BEST Womens’ Waterproof Jackets in the UK for 2018
Choosing a waterproof jacket can seem like a major task when you see just how many options there are on the market.
From the different types of shells, varying materials and waterproofing techniques, colours, shapes and everything in between, it’s not easy to know where to start.
Plus throw in the pressure that this is also potentially the most important item of clothing in your outdoor and travel wardrobe, and you’d consider just staying home instead! But the good news is that we’ve decided to try and simplify the process a bit.
Whether you’re heading to the mountains, for a weekend out on the trail, or simply for a jaunt in the hills, one thing you can’t afford to be without is good quality rain gear.

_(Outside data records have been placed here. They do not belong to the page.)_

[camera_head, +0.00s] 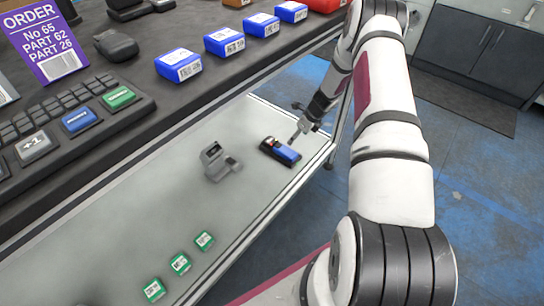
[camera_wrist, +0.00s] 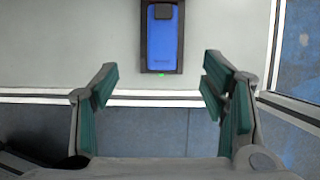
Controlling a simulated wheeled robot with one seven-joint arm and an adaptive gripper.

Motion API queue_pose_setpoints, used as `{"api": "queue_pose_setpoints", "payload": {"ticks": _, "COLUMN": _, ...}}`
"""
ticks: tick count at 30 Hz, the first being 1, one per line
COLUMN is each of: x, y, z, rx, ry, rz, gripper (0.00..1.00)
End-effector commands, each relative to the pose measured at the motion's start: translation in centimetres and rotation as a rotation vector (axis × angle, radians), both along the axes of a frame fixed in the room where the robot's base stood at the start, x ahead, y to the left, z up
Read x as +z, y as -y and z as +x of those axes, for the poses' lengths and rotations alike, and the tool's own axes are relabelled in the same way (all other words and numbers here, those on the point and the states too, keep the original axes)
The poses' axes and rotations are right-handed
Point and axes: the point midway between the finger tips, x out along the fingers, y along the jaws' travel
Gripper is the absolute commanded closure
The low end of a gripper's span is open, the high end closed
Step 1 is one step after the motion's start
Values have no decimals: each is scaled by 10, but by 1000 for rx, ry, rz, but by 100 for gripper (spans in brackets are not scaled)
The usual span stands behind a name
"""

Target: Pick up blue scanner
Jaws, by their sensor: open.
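The blue scanner (camera_head: 281,152) lies on the lower shelf, close to its right edge. It has a black end and a dark surround. In the wrist view the blue scanner (camera_wrist: 162,40) is at the top centre, beyond my fingertips and roughly in line with the gap between them, with a small green light at its near end. My gripper (camera_wrist: 160,88) is open and empty, with green pads on both fingers. In the head view my gripper (camera_head: 300,132) is just right of the scanner, small and partly hidden by its own wrist. I cannot tell there whether it touches the scanner.
The lower shelf (camera_head: 110,245) has a raised metal edge. A grey stand (camera_head: 217,162) is left of the scanner. Several small green boxes (camera_head: 181,263) lie near the front. The dark upper counter (camera_head: 140,95) overhangs on the left, with several blue boxes (camera_head: 178,65) on it.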

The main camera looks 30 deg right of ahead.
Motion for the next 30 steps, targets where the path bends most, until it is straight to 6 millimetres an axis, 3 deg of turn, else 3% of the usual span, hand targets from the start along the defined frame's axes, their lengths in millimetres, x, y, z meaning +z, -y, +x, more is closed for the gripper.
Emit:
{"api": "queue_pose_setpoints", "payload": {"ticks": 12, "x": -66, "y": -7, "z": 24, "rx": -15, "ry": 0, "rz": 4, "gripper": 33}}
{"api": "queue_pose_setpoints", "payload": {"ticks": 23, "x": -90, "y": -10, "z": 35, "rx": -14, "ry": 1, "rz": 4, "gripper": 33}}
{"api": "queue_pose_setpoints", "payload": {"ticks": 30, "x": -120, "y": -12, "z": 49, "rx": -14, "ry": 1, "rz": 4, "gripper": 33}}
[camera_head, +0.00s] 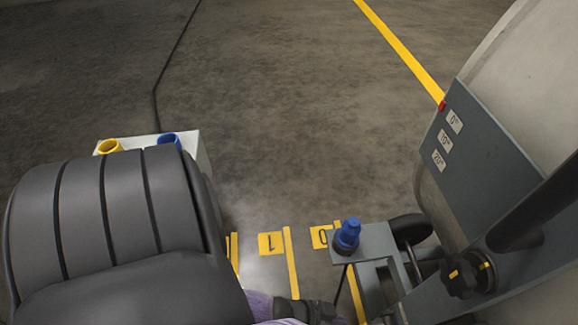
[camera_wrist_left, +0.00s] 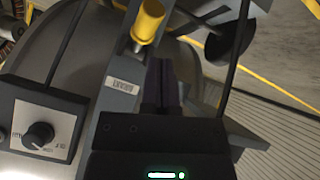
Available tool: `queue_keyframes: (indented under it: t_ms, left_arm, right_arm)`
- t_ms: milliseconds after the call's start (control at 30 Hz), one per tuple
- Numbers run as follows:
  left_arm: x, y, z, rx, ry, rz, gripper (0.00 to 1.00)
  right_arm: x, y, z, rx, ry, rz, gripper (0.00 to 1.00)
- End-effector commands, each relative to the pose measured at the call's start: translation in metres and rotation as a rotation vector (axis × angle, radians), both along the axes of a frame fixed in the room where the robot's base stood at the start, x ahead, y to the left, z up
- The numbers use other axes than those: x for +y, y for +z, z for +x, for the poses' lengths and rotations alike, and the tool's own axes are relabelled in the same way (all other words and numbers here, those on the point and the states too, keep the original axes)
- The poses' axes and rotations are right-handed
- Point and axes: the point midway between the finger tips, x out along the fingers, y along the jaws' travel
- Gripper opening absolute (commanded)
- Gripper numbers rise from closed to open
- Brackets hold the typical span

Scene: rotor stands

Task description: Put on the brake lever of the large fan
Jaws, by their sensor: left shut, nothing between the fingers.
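In the left wrist view a lever with a yellow grip (camera_wrist_left: 148,22) stands at the top centre, on a grey arm. A small white label (camera_wrist_left: 123,86) is on the grey part below it; its print is too small to read surely. My left gripper (camera_wrist_left: 163,70) is shut and empty, its dark fingers just below and right of the yellow grip. Whether they touch it I cannot tell. In the head view my left arm hides much of the lower left, and the yellow grip does not show. My right gripper is in neither view.
A panel with a black knob (camera_wrist_left: 38,136) is left of my gripper. In the head view a blue knob (camera_head: 347,235) stands on a grey bracket, beside a plate with angle labels (camera_head: 466,150). A pale box with yellow and blue cups (camera_head: 202,155) stands left. Open floor lies beyond.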

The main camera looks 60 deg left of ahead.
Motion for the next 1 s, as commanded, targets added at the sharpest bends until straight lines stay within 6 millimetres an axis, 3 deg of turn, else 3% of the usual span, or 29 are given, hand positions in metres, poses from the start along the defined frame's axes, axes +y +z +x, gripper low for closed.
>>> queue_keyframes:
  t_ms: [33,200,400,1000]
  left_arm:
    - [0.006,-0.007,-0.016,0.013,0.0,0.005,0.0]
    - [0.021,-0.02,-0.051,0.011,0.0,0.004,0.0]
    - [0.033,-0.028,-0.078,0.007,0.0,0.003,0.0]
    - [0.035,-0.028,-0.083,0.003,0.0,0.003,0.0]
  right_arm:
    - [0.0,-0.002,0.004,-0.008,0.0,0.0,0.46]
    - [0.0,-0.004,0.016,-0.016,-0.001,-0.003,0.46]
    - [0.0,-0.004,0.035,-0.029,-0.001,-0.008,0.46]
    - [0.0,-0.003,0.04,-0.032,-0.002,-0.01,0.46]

In an ideal world all outdoor activities would take place in sunny, dry weather but some point you’ll get caught in a downpour or hit by a shower where the rain seems to be blowing sideways, and you’ll fair a lot better if you’re wrapped up in a well made outer garment.
Where you might be able to sacrifice quality for price with other accessories or items of clothing, a good jacket will make all the difference between an enjoyable experience and a miserable, wet one.
Anyone looking for basic rain protection – i.e. light rain for short windows of time – should consider softshell jackets, as they are more breathable and comfortable to wear. The trade off is that they are not as water-resistant. Anyone into mountaineering and longer hiking trips, of weeks at a time where durability is a priority, should opt for a three-layer (face fabric + membrane + liner) rain jacket but expect to shell out (excuse the pun) a fair wack more.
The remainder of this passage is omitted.